• [WRITTEN REQUEST]: Omit the pictures, then reproduce every remaining record exactly.

Entries taken from a collection:
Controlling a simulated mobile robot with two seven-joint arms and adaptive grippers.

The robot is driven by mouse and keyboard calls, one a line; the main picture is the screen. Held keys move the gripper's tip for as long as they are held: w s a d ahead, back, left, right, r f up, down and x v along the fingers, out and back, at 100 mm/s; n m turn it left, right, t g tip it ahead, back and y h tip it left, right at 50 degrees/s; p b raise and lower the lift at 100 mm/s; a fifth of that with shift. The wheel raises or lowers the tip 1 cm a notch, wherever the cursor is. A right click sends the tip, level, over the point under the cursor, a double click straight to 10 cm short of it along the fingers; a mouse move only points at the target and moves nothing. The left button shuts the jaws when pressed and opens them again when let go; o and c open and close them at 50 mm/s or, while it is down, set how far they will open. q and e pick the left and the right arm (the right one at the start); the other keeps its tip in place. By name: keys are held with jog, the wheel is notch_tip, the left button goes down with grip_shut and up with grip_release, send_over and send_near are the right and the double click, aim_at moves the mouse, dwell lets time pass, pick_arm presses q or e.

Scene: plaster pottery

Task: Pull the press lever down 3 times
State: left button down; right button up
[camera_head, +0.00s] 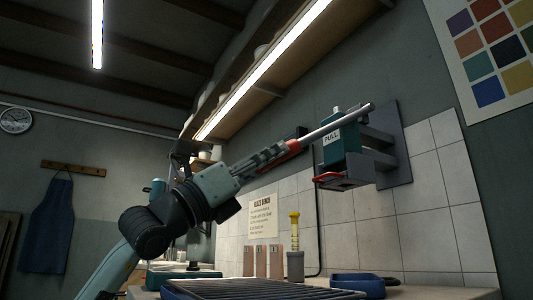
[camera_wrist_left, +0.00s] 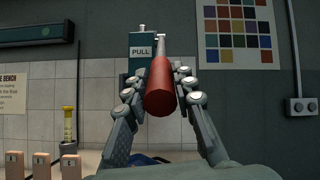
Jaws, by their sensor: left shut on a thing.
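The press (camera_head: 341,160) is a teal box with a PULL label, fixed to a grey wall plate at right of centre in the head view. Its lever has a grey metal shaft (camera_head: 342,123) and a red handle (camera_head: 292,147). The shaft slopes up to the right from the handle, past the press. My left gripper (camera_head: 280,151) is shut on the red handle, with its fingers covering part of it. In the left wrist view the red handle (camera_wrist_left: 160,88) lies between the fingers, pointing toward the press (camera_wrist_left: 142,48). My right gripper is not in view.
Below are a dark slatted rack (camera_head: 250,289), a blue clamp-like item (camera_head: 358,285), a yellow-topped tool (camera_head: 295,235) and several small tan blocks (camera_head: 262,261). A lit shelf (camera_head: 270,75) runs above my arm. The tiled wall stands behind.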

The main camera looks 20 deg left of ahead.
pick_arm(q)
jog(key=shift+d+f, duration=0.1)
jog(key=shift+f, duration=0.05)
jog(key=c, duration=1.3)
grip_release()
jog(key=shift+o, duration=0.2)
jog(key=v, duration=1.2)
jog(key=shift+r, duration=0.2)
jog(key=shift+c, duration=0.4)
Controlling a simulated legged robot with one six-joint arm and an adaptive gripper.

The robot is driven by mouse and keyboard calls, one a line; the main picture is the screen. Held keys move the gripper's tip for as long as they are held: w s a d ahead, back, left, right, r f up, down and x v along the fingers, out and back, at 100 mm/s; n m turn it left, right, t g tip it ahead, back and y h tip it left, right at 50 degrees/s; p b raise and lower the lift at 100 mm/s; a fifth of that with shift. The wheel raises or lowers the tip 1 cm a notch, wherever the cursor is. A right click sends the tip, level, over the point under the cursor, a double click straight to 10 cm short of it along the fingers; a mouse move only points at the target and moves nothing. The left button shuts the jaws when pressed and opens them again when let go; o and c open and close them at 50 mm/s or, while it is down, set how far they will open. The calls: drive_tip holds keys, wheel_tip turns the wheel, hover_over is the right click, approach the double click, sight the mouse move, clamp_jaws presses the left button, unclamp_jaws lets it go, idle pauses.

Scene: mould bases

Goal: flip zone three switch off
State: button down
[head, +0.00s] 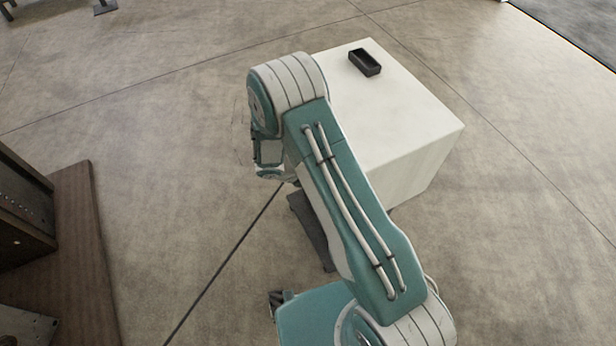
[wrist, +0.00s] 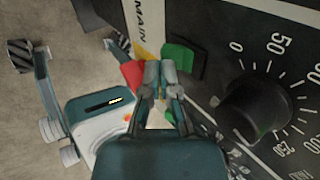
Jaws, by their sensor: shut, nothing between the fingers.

• [REPLY TO THE TASK]:
Controlling a simulated mobile robot with two seven-joint arms and adaptive grippers.

The robot is driven by mouse and keyboard calls, one a line; the main picture is the screen. Held keys move the gripper's tip for as long as they are held: w s a d ahead, back, left, right, r f up, down and x v along the fingers, out and back, at 100 mm/s; n m turn it left, right, t g tip it ahead, back and y h tip it left, right at 50 degrees/s; p b raise and lower the lift at 100 mm/s; a fifth of that with shift. The wheel raises or lowers the tip 1 cm a notch, wherever the cursor is. A right click sends the tip, level, over the point under the cursor, a double click straight to 10 cm short of it along the fingers; a mouse move only points at the target and moves nothing. The left button shuts the jaws when pressed and opens them again when let go; o and c open and close them at 50 mm/s or, while it is down, set how far they will open. q and e pick the left and the right arm (the right one at the start); the other keeps its tip in place. By name: keys are held with jog, the wheel is notch_tip, the left button goes down with grip_shut and up with grip_release, send_over and send_near are the right and the double click, aim_at moves the mouse, dwell lets time pass, pick_arm presses q or e.

Scene: plaster pottery

Task: Pull the press lever down 3 times
State: left button down; right button up
[camera_head, +0.00s] 
[camera_wrist_left, +0.00s] 
Jaws, by their sensor: left shut on a thing.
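The press (camera_head: 341,160) is a teal box with a PULL label, fixed to a grey wall plate at right of centre in the head view. Its lever has a grey metal shaft (camera_head: 342,123) and a red handle (camera_head: 292,147). The shaft slopes up to the right from the handle, past the press. My left gripper (camera_head: 280,151) is shut on the red handle, with its fingers covering part of it. In the left wrist view the red handle (camera_wrist_left: 160,88) lies between the fingers, pointing toward the press (camera_wrist_left: 142,48). My right gripper is not in view.
Below are a dark slatted rack (camera_head: 250,289), a blue clamp-like item (camera_head: 358,285), a yellow-topped tool (camera_head: 295,235) and several small tan blocks (camera_head: 262,261). A lit shelf (camera_head: 270,75) runs above my arm. The tiled wall stands behind.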

The main camera looks 20 deg left of ahead.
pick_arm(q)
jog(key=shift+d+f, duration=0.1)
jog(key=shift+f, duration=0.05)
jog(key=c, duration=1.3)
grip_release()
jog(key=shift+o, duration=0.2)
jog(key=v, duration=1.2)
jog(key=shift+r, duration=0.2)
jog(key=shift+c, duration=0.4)
Controlling a simulated legged robot with one six-joint arm and an adaptive gripper.

The robot is driven by mouse and keyboard calls, one a line; the main picture is the screen. Held keys move the gripper's tip for as long as they are held: w s a d ahead, back, left, right, r f up, down and x v along the fingers, out and back, at 100 mm/s; n m turn it left, right, t g tip it ahead, back and y h tip it left, right at 50 degrees/s; p b raise and lower the lift at 100 mm/s; a fifth of that with shift. The wheel raises or lowers the tip 1 cm a notch, wherever the cursor is. A right click sends the tip, level, over the point under the cursor, a double click straight to 10 cm short of it along the fingers; a mouse move only points at the target and moves nothing. The left button shuts the jaws when pressed and opens them again when let go; o and c open and close them at 50 mm/s or, while it is down, set how far they will open. The calls: drive_tip holds keys, wheel_tip turns the wheel, hover_over is the right click, approach the double click, sight the mouse move, clamp_jaws presses the left button, unclamp_jaws lets it go, idle pauses.

Scene: mould bases

Goal: flip zone three switch off
State: button down
[head, +0.00s] 
[wrist, +0.00s] 
Jaws, by their sensor: shut, nothing between the fingers.

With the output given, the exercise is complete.